Counsel contended that the present record concerning the second respondent (C____ D____) is exactly the same as was the record concerning the first respondent when we ordered reopening of the proceedings in his case on October 31, 1958. At that time we held that the first respondent's plea of guilty was a plea of guilty to both counts but we were uncertain as to whether the court had the power to sentence on both counts and whether there were two convictions. Since these legal questions have now been resolved in accordance with our discussion above, we reject counsel's contention and hold that there is no deficiency in the record concerning the second respondent inasmuch as it shows that he pleaded guilty on May 18, 1954, to the information containing two counts.

The next issue is counsel's contention that, if we conclude that each respondent was convicted of two crimes, we should hold that the two crimes arose out of a single scheme of criminal misconduct. Counsel argues that it is reasonable to infer that on the first occasion when each respondent falsely represented that he was unemployed in order to obtain benefits, he intended to do so again for the remaining 25 weeks during which, if he had been entitled thereto, the benefits would have been payable. While an inference extending to 26 weeks may be too broad, we believe there is merit in counsel's argument that the false statements made on August 13 and August 20, 1953, arose out of a single scheme of criminal misconduct which originated on or before August 13, 1953. In our previous order concerning the first respondent, we had reached a contrary conclusion. Since that time, the statutory phrase has received additional judicial interpretation. Wood v. Hoy, 266 F. 2d 825 (C.A. 9,1959); Khoury v. Hoy (unreported, S.D. Cal., Central Div., #936-58, decided January 9, 1959); Zito v. Moutal, 174 F. Supp. 531 (D.C. Ill., 1959). After careful consideration of the cases of the respondents in the light of these decisions, as well as the decision in Jeronimo v. Murff, 157 F. Supp. 808 (S.D.N.Y., 1957), it is our considered opinion that the crimes committed by the respondents on August 13 and August 20, 1953, arose out of a single scheme of criminal misconduct. It follows that the first respondent is not deportable and the proceedings in his case will be terminated.

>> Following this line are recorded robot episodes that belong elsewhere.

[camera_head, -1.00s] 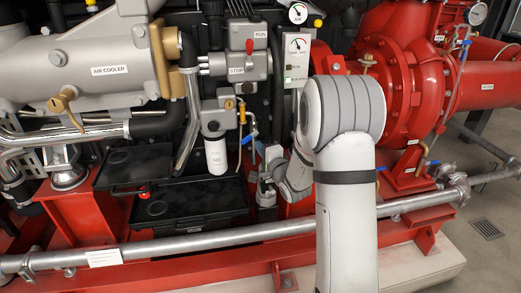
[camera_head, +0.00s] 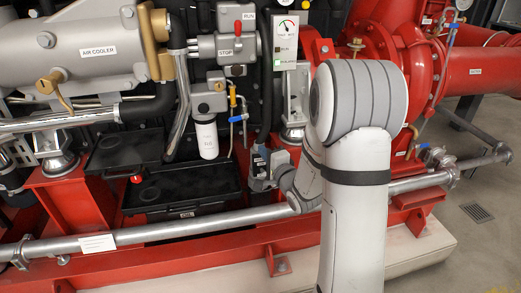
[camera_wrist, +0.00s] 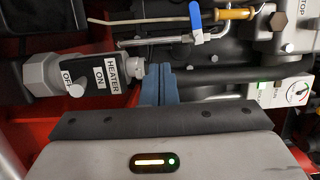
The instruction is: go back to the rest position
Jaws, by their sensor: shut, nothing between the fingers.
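My gripper (camera_wrist: 158,85) shows in the wrist view as two blue-grey fingers pressed together, with nothing between them. They are beside a grey heater switch (camera_wrist: 77,90) with OFF and ON labels, to its right. I cannot tell whether they touch it. In the head view my gripper (camera_head: 262,172) is low in front of the engine, right of the black tray, and small and partly hidden by my arm.
A blue-handled valve (camera_wrist: 196,20) and pipes lie close above the fingers in the wrist view. In the head view, a black tray (camera_head: 185,190), a white filter (camera_head: 206,138) and a long grey rail (camera_head: 170,232) are near my arm. Open floor (camera_head: 485,240) lies at right.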

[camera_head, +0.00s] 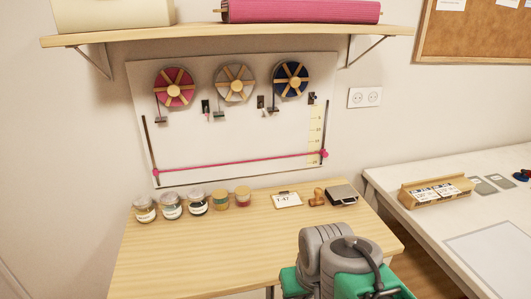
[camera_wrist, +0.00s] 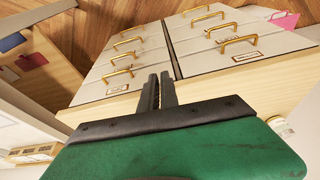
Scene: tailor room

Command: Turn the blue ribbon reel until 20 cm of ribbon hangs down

The first charge in the second respondent's case is that he is deportable under 8 U.S.C. 1251(a) (1) because he was excludable at the time of entry under 8 U.S.C. 1182 (a) (9) due to prior convictions for the two violations of section 632.1(a) of the New York Labor Law. The fact that we held that the two convictions arose out of a single scheme of criminal misconduct is not of assistance to this respondent since, notwithstanding that factor, he was excludable under 8 U.S.C. 1182(a) (9) at the time of entry because of these convictions.

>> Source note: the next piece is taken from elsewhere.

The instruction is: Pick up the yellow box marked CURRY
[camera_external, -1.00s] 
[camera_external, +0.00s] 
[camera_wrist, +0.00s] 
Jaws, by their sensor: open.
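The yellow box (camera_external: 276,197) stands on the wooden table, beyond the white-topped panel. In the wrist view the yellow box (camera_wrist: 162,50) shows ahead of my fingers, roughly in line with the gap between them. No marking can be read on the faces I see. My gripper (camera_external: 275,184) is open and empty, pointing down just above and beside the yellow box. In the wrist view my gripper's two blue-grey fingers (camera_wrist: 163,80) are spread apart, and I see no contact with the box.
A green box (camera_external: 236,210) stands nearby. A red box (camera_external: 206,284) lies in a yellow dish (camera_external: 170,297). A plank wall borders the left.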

The American consular officer who issued the second respondent's visa on February 21, 1955, and the special inquiry officer who subsequently admitted him to the United States knew that he had been convicted of a labor law violation but evidently were not aware that two offenses had been committed by this respondent and that, therefore, the provisions of section 4 of the Act of September 3, 1954 ( 8 U.S.C. 1182a) were inapplicable.

The second respondent's wife and 19-year-old son are lawfully resident aliens and he has a six-year-old daughter who is a citizen. We have given consideration to the provisions of section 5 of the Act of September 11, 1957 (8 U.S.C. 1182b). However, even if we assumed that the second respondent could satisfactorily establish the hardship and other requirements of this provision, it could not be exercised nunc pro tunc in his case because this statutory provision was not in existence when he last entered the United States on March 15, 1955. Matter of P____, 7 IN Dec. 713 (1958).

The second respondent was born in Cuba and natives of Cuba [an adjacent island under 8 U.S.C. 1101(b) (5)] were not eligible for preexamination during the period when this form of discretionary relief was available. It was only in cases where preexamination was granted that an alien's application under section 5 of the Act of September 11, 1957, could be considered while he was within the United States. Matter of DeF____, Int. Dec. No. 978 (Atty. Gen., Feb. 26, 1959); Cammarata v. Sahli, 163 F. Supp. 125 (E.D. Mich., 1958). In the event that this respondent desires to apply for another immigrant visa, an application under section 5 of the Act of September 11, 1957, may be submitted through the American consular officer in accordance with 8 CFR 212.7.

On November 9, 1954, the second respondent was deported from the United States, and the first charge in his case is predicated on the fact that he did not have permission to reapply for admission to the United States. At the hearing he applied for such permission nunc pro tunc. We agree with the special inquiry officer that such permission should not be granted at this time since it would serve no useful purpose due to the fact that the second respondent would, nevertheless, remain deportable on the second charge. The special inquiry officer directed that he be granted voluntary departure with a provision for deportation if he fails to depart voluntarily. We concur in this disposition of the second respondent's case.

Order: It is ordered that as to the first respondent the appeal be sustained, that the outstanding order of deportation be withdrawn and that the proceedings be terminated in his case.

It is further ordered that the appeal be dismissed as to the second respondent.